GloBE Rules Series
ITQ G-
149
November 7, 2025
Question
XCo is a Constituent Entity located in Country X where a 10% CIT rate applies.
YCo is a Constituent Entity of the same MNE Group located in Country Y where a 30% CIT rate applies.
Prior to the transaction described below, the ETR of Country X for the MNE Group is 10% and for Country B is 30%.
XCo issues an interest-bearing instrument to YCo in exchange for cash (i.e., XCo borrows from YCo), that is treated as debt for financial accounting purposes, but as equity for tax purposes in both Country X and Country Y. As a result, payments on the instrument reduce the financial accounting profits of XCo, while not reducing the Country X domestic tax liability of XCo. This is because the interest payments are included in income or expense for accounting purposes, but dividends are not included in income or expense for tax purposes in Country X and Country Y. Similarly, the payments on the instrument increase the financial accounting profits of YCo, while not increasing the Country Y domestic tax liability of YCo.

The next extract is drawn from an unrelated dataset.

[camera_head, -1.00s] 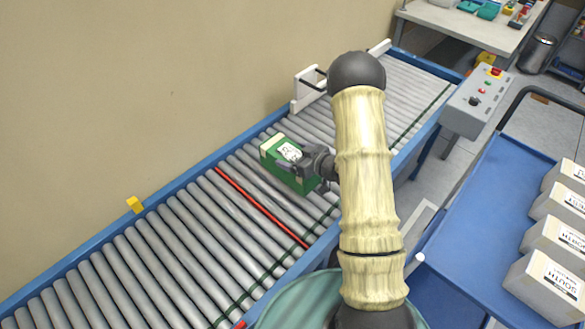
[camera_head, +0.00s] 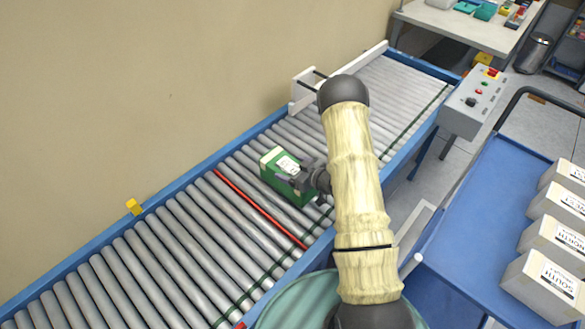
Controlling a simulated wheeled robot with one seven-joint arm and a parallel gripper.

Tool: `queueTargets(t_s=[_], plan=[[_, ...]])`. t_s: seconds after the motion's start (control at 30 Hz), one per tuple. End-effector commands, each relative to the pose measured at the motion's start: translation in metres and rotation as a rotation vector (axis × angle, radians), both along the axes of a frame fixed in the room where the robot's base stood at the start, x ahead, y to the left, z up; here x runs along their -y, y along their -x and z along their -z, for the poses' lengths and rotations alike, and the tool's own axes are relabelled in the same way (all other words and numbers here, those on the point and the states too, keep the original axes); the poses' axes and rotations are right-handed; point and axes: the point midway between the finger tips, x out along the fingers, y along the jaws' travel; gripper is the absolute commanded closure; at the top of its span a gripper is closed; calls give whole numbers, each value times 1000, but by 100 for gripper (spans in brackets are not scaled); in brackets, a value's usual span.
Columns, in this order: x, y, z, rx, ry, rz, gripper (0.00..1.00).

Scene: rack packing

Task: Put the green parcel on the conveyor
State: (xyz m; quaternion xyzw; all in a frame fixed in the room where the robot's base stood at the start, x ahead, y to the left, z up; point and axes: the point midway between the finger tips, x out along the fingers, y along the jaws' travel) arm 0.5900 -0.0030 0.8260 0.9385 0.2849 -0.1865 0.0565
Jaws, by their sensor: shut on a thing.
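The green parcel (camera_head: 287,188) has a white label and a pale end. It is at the conveyor (camera_head: 170,243), over the grey rollers just right of the red line. My gripper (camera_head: 297,181) is shut on the parcel from its right side. The fingers hide part of the label. I cannot tell whether the parcel's underside touches the rollers.
A blue cart (camera_head: 475,225) with several white boxes (camera_head: 547,285) stands at the right. A grey control box (camera_head: 470,104) is beside the conveyor's far part. A white frame (camera_head: 304,92) stands at the far side. Rollers left of the red line (camera_head: 259,208) are clear.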

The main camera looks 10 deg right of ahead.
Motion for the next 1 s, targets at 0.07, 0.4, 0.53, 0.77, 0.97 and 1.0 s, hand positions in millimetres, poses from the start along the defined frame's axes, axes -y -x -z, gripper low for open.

What impact does this transaction have on the GloBE Income or Loss of XCo and YCo, respectively?
Answer
Relevant definitions are in Art. 10.1.1.
The first issue is whether the loan is an “Intragroup Financing Arrangement” (IFA).
YCo is a “High-Tax Counterparty” because, notwithstanding this transaction, its ETR of 30% exceeds the Minimum Rate and therefore it is not located in a “Low-Tax Jurisdiction”. As XCo has an ETR of 10% which is lower than the Minimum Rate notwithstanding this transaction, XCo is a “Low-Tax Entity”.
Thus, the loan is an IFA, and accordingly, Art. 3.2.7 is relevant.
Under Article 3.2.7, it is necessary to determine whether, over the expected duration of the arrangement, it can be reasonably anticipated that: (a) the arrangement will increase the amount of expenses taken into account in calculating the GloBE Income or Loss of the Low-Tax Entity (XCo); and (b) without resulting in a commensurate increase in the taxable income of the High-Tax Counterparty (YCo).
Because the instrument is treated as interest-bearing debt for financial accounting purposes, it will increase the amount of expenses taken into account in calculating the GloBE Income or Loss of XCo, satisfying para. (a).
Para. (b) is also satisfied because the instrument is treated as equity for tax purposes in Country Y and accordingly it will not increase the taxable income of YCo in Country Y.
Therefore, under Art. 3.2.7, the interest expense shall be excluded from the computation of GloBE Income or Loss for XCo. There will be no impact on the computation of GloBE Income or Loss of YCo.
Do you agree?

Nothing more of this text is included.